Why Paired T-Test? The data are paired because the plots are matched based on soil quality. This pairing helps to control for the variability in soil quality, making the comparison of the fertilizers more accurate.

Example 4: Two-Sample T-Test

Scenario: A company wants to compare the job satisfaction of employees in two different departments. They survey a random sample of employees from each department and ask them to rate their job satisfaction on a scale of 1 to 10.
Why Two-Sample T-Test? The data are independent because the employees in one department are not related to the employees in the other department. The company is interested in comparing the average job satisfaction of the two departments.

Steps for Choosing the Correct Test

Choosing between a paired t-test and a two-sample t-test can be simplified by following these steps:

Identify the Research Question: Clearly define what you are trying to compare. Are you looking at changes within the same subjects or differences between independent groups?
Assess Data Dependency: Determine if there is a relationship or matching between the observations in the two groups. If the data are related (e.g., repeated measures, matched pairs), a paired t-test is appropriate. If the data are independent, a two-sample t-test is appropriate.
Check Assumptions: Ensure that the assumptions of the chosen test are met. This includes checking for normality, independence, and homogeneity of variance. If the assumptions are not met, consider using non-parametric alternatives (e.g., Wilcoxon signed-rank test for paired data, Mann-Whitney U test for independent data).
Select the Appropriate Test: Based on the assessment of data dependency and assumptions, choose either the paired t-test or the two-sample t-test.
Conduct the Test and Interpret the Results: Perform the chosen test using statistical software and interpret the results based on the p-value and the chosen significance level.

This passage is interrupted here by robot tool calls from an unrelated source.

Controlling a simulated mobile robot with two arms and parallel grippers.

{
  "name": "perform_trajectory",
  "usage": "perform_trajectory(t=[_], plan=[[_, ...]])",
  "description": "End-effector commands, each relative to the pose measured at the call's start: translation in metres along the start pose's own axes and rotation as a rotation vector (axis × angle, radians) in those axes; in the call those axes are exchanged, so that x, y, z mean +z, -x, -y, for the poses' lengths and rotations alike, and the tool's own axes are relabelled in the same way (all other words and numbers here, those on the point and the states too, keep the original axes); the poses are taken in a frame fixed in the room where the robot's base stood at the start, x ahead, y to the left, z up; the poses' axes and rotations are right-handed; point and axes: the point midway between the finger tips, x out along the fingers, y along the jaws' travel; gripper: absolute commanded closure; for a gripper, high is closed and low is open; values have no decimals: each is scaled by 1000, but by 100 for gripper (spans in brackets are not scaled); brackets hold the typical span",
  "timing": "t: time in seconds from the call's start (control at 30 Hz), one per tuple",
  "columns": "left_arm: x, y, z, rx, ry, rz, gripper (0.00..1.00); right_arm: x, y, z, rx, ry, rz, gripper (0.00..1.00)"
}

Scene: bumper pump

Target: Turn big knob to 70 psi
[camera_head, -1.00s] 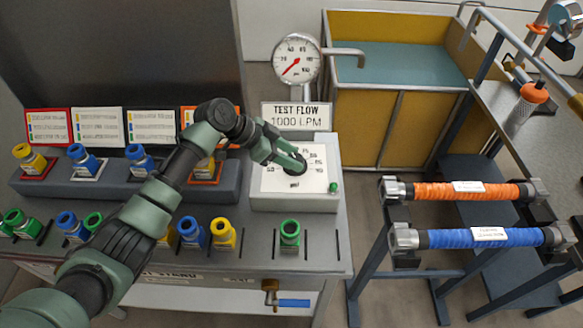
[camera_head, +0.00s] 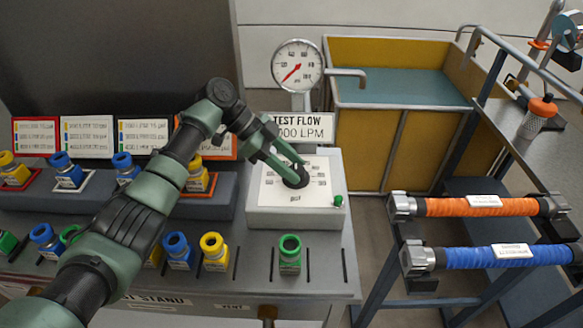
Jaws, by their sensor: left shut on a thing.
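The big knob (camera_head: 297,182) is dark and sits on a pale dial plate (camera_head: 267,197) marked PSI, on top of a grey box. My left gripper (camera_head: 298,174) reaches in from the left and is shut on the knob. Its fingers hide part of the knob and of the dial, so I cannot read the knob's setting. A round white gauge (camera_head: 305,58) with a red needle stands behind; the needle points to the lower left. My right gripper is not in view.
A test flow sign (camera_head: 315,128) stands right behind the box, partly covered by my arm. A green button (camera_head: 338,201) is at the dial's right. Several coloured fittings (camera_head: 213,247) stand on the bench. Orange (camera_head: 465,207) and blue (camera_head: 490,256) hoses lie on a rack at right.

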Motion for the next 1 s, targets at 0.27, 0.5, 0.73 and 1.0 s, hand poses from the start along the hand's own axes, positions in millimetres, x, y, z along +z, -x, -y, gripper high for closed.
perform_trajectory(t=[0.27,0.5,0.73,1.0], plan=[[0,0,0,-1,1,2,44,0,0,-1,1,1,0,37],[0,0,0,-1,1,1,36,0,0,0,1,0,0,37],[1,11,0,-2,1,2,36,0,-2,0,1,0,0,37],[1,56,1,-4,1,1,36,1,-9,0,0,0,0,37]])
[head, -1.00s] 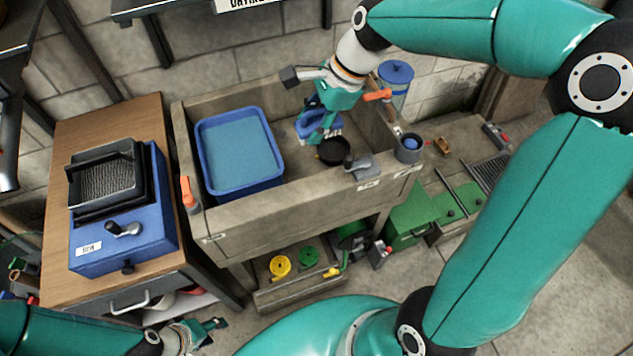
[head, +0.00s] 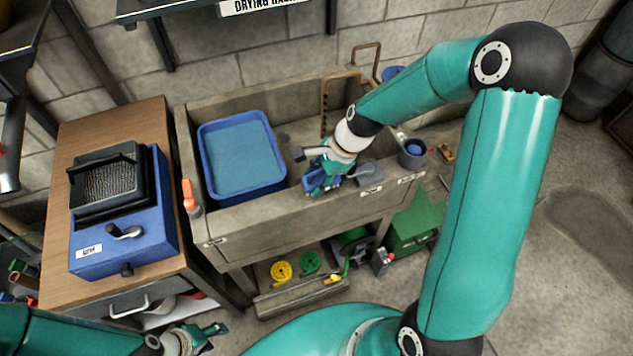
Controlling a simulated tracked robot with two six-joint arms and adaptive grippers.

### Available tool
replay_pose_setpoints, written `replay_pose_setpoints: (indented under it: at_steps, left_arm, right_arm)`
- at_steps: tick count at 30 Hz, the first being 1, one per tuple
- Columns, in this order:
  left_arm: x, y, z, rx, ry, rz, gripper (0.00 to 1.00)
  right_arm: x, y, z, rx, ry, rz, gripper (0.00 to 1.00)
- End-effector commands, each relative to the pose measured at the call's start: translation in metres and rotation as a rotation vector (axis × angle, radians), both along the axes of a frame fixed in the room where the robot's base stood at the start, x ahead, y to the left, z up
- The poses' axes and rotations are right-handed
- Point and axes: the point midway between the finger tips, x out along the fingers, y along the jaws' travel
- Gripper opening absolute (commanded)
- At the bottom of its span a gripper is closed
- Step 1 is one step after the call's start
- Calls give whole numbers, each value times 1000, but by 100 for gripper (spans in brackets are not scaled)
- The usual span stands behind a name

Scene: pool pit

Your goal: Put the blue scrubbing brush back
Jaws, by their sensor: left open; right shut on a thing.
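My right gripper (head: 324,178) is shut on the blue scrubbing brush (head: 312,186) and holds it by the front wall of the stone sink (head: 270,212). The gripper hides much of the brush, and I cannot tell whether the brush touches the wall. My left gripper (head: 208,332) is open and empty, low at the bottom left, in front of the wooden cabinet and away from the sink.
A blue basin of water (head: 243,199) fills the sink's left part. A grey cup with blue inside (head: 412,152) stands at the right front corner. An orange-handled tool (head: 190,195) is at the left front corner. A blue box (head: 125,235) sits on the cabinet.

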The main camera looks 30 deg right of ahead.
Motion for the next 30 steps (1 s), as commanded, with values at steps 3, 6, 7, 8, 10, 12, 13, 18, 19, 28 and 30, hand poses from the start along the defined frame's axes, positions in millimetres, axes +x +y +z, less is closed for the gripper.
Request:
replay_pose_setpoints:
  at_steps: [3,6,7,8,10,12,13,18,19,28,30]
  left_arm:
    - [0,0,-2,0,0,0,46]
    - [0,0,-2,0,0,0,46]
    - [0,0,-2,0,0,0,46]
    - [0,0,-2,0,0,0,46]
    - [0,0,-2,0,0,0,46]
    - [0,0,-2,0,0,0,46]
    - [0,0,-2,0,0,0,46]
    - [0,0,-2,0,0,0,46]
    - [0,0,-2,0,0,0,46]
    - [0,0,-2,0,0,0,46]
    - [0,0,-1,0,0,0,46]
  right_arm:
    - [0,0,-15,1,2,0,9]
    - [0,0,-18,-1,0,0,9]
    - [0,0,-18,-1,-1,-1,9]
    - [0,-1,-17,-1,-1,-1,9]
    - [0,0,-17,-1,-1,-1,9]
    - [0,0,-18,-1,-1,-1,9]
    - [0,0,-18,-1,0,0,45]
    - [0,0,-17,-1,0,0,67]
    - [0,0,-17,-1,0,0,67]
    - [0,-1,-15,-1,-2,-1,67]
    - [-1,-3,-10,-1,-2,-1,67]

Dealing with Violated Assumptions

In real-world data analysis, it's not uncommon to encounter situations where the assumptions of the t-tests are violated. Here are some strategies for dealing with such situations:

Non-Normality:
- Transform the Data: Apply mathematical transformations (e.g., logarithmic, square root, or inverse transformations) to the data to make it more normally distributed.
- Use Non-Parametric Tests: Use non-parametric alternatives such as the Wilcoxon signed-rank test (for paired data) or the Mann-Whitney U test (for independent data), which do not assume normality.
Heterogeneity of Variance:
- Use Welch's T-Test: If using a two-sample t-test, and the variances are unequal, use Welch's t-test, which does not assume equal variances.
- Transform the Data: Apply transformations to the data to stabilize the variances.
Independence:
- Ensure that the data collection process maintains independence. If independence is violated, the results of the t-test may be unreliable.

Software Implementation

Both paired and two-sample t-tests can be easily conducted using statistical software packages. Here are examples of how to perform these tests in R and Python:

Paired T-Test:

# Sample data
before <- c(80, 90, 75, 85, 95)
after <- c(75, 85, 70, 80, 90)

# Perform paired t-test
result <- t.test(before, after, paired = TRUE)

# Print results
print(result)

Two-Sample T-Test:

# Sample data
group1 <- c(80, 90, 75, 85, 95)
group2 <- c(70, 80, 65, 75, 85)

# Perform two-sample t-test (assuming equal variances)
result <- t.test(group1, group2, var.equal = TRUE)

# Print results
print(result)

# Perform Welch's t-test (assuming unequal variances)
result <- t.test(group1, group2, var.equal = FALSE)

# Print results
print(result)

Python (using SciPy):

Paired T-Test:

from scipy import stats

# Sample data
before = [80, 90, 75, 85, 95]
after = [75, 85, 70, 80, 90]

# Perform paired t-test
result = stats.ttest_rel(before, after)

# Print results
print(result)

Two-Sample T-Test:

from scipy import stats

# Sample data
group1 = [80, 90, 75, 85, 95]
group2 = [70, 80, 65, 75, 85]

# Perform two-sample t-test (assuming equal variances)
result = stats.ttest_ind(group1, group2, equal_var=True)

# Print results
print(result)

# Perform Welch's t-test (assuming unequal variances)
result = stats.ttest_ind(group1, group2, equal_var=False)

# Print results
print(result)

Conclusion

Choosing between a paired t-test and a two-sample t-test hinges on understanding the nature of your data. Are the two groups related, or are they independent? A paired t-test is suitable for related data, such as repeated measurements on the same subjects, while a two-sample t-test is appropriate for independent groups. By carefully considering the design of your study and the assumptions of each test, you can select the correct test and draw valid conclusions from your data. Remember to always check the assumptions of the chosen test and, if necessary, use appropriate transformations or non-parametric alternatives to ensure the reliability of your results.